**Job**
Gather, from the listing beneath this task, every line holding the string "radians".

**Data extract**
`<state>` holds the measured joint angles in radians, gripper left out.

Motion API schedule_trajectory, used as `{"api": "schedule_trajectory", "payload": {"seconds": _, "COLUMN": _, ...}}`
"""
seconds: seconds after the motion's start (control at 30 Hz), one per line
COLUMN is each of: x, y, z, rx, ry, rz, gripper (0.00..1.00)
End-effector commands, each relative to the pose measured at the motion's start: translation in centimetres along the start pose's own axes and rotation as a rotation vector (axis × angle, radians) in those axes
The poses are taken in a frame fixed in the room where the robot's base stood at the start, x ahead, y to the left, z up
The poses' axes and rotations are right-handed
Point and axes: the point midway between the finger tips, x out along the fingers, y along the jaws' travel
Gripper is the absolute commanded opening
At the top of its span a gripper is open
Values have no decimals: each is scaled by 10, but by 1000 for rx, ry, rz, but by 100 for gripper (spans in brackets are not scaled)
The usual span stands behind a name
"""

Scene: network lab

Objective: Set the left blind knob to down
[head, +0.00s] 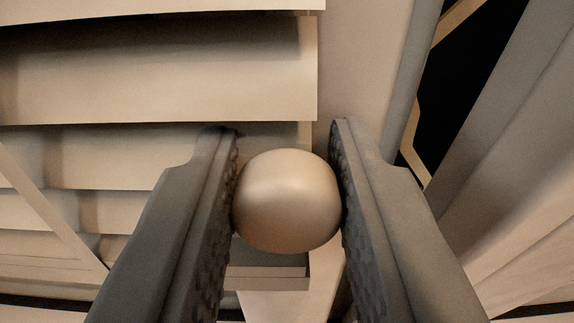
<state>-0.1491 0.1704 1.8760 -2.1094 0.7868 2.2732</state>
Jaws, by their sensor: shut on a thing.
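A rounded, smooth beige knob (287,201) is in the middle of the head view. My gripper (287,190) is shut on it, with one dark textured finger against its left side and the other against its right side. The slats of a blind (160,80) lie behind and to the left of the knob. What the knob is mounted on is mostly hidden behind it and the fingers.
A pale upright frame (365,60) runs beside the slats' right ends. To the right are a dark opening (465,90) and large slanted beige panels (520,170). A narrow ledge (270,284) shows below the knob, between the fingers.

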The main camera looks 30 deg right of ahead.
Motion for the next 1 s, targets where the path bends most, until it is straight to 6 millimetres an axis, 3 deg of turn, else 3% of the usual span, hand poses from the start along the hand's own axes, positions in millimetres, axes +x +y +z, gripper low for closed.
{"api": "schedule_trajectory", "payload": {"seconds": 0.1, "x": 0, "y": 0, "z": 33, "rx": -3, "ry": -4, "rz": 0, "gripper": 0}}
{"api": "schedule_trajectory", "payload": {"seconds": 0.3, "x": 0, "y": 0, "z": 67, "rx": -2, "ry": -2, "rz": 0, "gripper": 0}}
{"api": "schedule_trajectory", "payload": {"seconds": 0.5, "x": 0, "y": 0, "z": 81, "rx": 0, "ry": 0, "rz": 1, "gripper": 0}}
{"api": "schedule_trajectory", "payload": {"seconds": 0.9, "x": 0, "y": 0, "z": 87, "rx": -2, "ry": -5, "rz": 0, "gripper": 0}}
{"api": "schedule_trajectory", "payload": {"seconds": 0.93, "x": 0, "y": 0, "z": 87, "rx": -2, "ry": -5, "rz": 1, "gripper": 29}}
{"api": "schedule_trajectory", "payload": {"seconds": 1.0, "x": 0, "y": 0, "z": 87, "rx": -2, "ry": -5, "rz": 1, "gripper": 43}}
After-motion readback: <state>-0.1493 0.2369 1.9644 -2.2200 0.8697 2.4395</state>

**Result of this task**
`<state>` holds the measured joint angles in radians, gripper left out.
End-effector commands, each relative to the pose measured at the motion's start: translation in centimetres along the start pose's own axes and rotation as a rotation vector (axis × angle, radians) in those axes

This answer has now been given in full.